124. Passant à l'article 6, les membres du Comité ont souhaité savoir comment les dispositions relatives aux voies de recours contre tous actes de discrimination raciale étaient appliquées dans la pratique. Ils se sont enquis des possibilités d'accès aux tribunaux offertes aux Adivasis lorsque ceux-ci tentaient d'engager des poursuites en cas de différends portant sur les terres et d'un projet quinquennal mené par Caritas Bangladesh et visant à apporter une assistance judiciaire aux Adivasis, qui aurait été arrêté par le Gouvernement.
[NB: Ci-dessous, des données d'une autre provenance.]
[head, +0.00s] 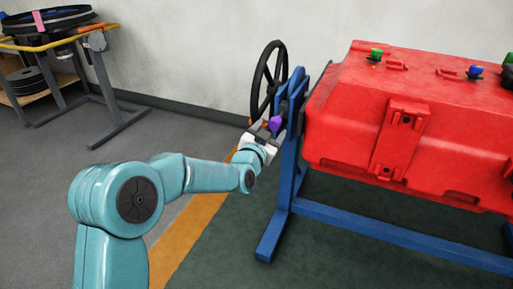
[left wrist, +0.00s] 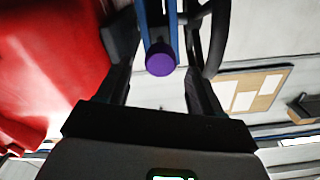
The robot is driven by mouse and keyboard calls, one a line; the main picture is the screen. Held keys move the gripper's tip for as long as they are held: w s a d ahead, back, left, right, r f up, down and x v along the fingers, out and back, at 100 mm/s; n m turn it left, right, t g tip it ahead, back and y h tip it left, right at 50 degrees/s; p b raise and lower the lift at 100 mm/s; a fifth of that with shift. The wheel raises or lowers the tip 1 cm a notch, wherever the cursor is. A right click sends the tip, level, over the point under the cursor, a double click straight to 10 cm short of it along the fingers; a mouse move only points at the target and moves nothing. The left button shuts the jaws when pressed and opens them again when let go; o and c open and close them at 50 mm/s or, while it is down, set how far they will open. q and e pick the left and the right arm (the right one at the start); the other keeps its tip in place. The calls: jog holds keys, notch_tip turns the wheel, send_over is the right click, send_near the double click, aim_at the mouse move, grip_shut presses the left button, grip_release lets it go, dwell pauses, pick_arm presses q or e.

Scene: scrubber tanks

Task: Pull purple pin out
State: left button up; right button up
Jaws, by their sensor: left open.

Si le Gouvernement ne permettait pas à une organisation caritative d'apporter une assistance judiciaire, peut-être devrait-il alors nommer un ombudsman.

125. S'agissant de l'article 7 de la Convention, les membres du Comité ont demandé des éclaircissements sur les divers partis, institutions et associations qui s'employaient à lutter contre les préjugés raciaux, ainsi que sur les mesures concrètes prises à cette fin par le Gouvernement.

Conclusions*


*
Le Comité a reçu par la suite une communication de la Mission permanente du Bangladesh dans laquelle diverses allégations formulées durant l'examen de son rapport étaient démenties.

126. Tout en reconnaissant les difficultés économiques du Bangladesh, le Comité a demandé de meilleures données démographiques pour comprendre la situation des minorités ethniques.

127. Le Comité s'est déclaré gravement préoccupé par les informations concernant les droits de l'homme des minorités ethniques des Chittagong Hill Tracts, et notamment les transferts forcés de population. Etant donné que le représentant de l'Etat partie n'était pas en mesure de répondre aux questions, le Comité a souhaité recevoir un complément d'informations.